■ **Data lines**
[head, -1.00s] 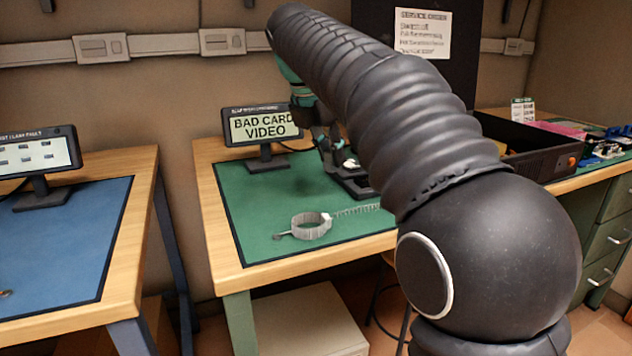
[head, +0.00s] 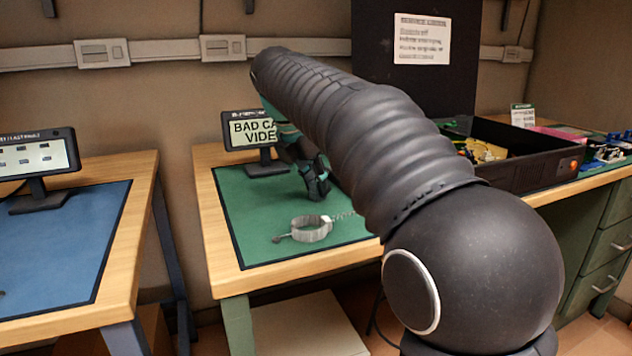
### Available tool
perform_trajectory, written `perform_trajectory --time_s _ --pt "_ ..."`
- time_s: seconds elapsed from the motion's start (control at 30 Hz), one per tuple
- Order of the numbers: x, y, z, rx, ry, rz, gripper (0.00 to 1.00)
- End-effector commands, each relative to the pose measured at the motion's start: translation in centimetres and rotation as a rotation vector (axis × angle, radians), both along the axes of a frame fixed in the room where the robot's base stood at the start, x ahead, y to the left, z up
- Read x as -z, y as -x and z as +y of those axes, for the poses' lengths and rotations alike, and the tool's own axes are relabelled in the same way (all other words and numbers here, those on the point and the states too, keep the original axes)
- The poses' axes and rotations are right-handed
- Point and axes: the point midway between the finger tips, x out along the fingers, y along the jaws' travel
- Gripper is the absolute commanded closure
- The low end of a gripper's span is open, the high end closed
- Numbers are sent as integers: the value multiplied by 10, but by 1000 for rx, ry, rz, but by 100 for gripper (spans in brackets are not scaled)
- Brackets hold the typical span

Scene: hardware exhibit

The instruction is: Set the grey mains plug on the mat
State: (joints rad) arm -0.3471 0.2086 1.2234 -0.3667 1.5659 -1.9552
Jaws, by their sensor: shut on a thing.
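The green mat (head: 255,215) lies on the wooden bench in the middle. My gripper (head: 318,190) is low over the back right part of this mat, fingers pointing down. It is shut on a small thing, seemingly the grey mains plug, which the dark fingers hide almost wholly. I cannot tell whether the thing touches the mat. My arm covers the right part of the mat. A second, blue mat (head: 70,235) lies on the left bench.
A grey wrist strap (head: 310,229) with a coiled cord lies on the green mat in front of my gripper. A "BAD CARD VIDEO" display (head: 252,130) stands behind, partly covered by my arm. A black open box (head: 530,165) is at right. The mat's left part is clear.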

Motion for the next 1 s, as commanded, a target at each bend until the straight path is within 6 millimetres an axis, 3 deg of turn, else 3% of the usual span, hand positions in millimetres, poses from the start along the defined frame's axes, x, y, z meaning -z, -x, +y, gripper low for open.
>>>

■ **What is asked**
Within the material above, extract exactly the lines that start at the line containing "The instruction is: Set" and stop after the line containing "State: (joints rad)", and only those.

■ **Task solution**
The instruction is: Set the grey mains plug on the mat
State: (joints rad) arm -0.3471 0.2086 1.2234 -0.3667 1.5659 -1.9552

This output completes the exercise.